(Entries from a robot dataset)
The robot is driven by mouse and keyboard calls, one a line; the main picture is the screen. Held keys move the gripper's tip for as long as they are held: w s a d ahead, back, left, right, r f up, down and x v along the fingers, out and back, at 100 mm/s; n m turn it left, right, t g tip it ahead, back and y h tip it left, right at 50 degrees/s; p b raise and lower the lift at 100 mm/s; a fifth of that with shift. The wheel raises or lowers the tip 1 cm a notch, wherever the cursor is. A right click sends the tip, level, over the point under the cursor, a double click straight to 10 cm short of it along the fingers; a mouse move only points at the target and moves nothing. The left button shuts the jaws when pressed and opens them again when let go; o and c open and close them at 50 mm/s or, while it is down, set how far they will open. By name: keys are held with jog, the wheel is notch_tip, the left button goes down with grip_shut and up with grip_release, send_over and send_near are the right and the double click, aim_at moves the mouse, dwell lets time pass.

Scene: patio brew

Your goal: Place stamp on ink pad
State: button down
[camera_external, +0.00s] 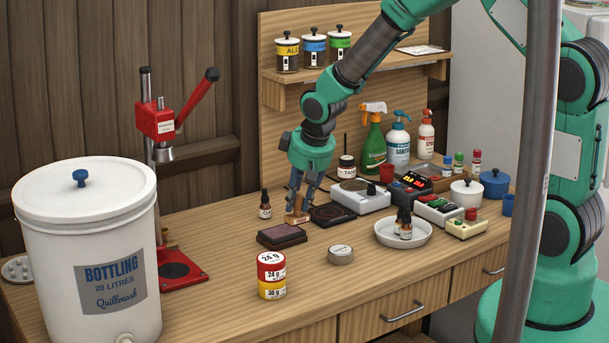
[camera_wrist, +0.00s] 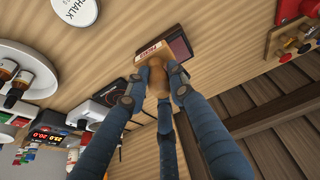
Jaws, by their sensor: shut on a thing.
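The wooden stamp (camera_external: 297,218) is in my gripper (camera_external: 302,200), behind and slightly right of the ink pad in the external view. My gripper's fingers (camera_wrist: 158,76) close around the stamp's handle (camera_wrist: 157,88) in the wrist view. The stamp's wide base with a red label (camera_wrist: 149,50) points away from the wrist camera. The dark ink pad (camera_external: 282,237) lies flat on the bench with a reddish-brown top. In the wrist view the ink pad (camera_wrist: 181,46) shows just beyond the stamp, partly covered by it. I cannot tell the stamp's height above the bench.
A dark flat plate (camera_external: 332,215) and a white scale (camera_external: 360,199) stand right of the stamp. A small dropper bottle (camera_external: 265,206) stands to its left. A round tin (camera_external: 340,254) and stacked weight-labelled tins (camera_external: 271,275) are nearer the front. Bare bench surrounds the ink pad's front.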

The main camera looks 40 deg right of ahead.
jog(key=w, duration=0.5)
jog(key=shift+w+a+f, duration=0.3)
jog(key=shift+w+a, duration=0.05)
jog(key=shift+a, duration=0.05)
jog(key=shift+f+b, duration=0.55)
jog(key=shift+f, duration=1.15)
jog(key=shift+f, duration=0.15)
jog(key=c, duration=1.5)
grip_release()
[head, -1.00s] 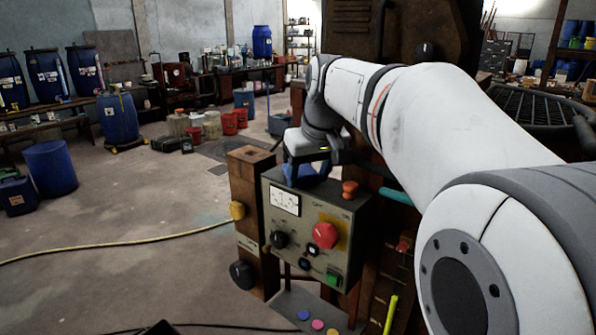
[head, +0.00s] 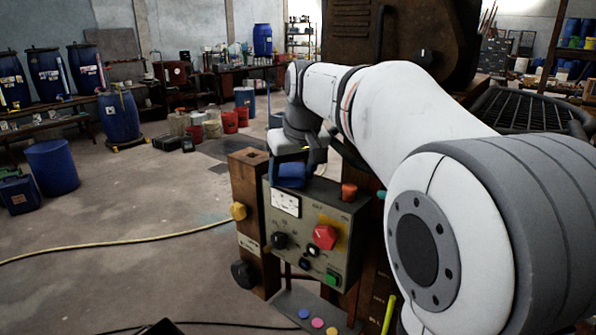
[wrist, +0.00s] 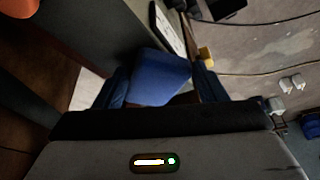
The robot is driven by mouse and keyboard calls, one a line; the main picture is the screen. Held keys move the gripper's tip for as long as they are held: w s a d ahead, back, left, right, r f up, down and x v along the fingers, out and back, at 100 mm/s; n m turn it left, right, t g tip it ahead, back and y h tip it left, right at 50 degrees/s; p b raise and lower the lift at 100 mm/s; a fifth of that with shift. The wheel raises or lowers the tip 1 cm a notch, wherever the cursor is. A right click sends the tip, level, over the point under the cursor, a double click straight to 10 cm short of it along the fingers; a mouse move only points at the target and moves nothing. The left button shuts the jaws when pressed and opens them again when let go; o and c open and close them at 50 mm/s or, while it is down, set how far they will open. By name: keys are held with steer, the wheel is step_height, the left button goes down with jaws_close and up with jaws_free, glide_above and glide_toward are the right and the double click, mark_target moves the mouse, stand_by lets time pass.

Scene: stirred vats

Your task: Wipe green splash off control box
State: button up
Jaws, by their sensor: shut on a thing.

> **WHAT TO DO**
Pull every line containing "Your" out of the data above.

> **TASK ANSWER**
Your goal: Place stamp on ink pad
Your task: Wipe green splash off control box

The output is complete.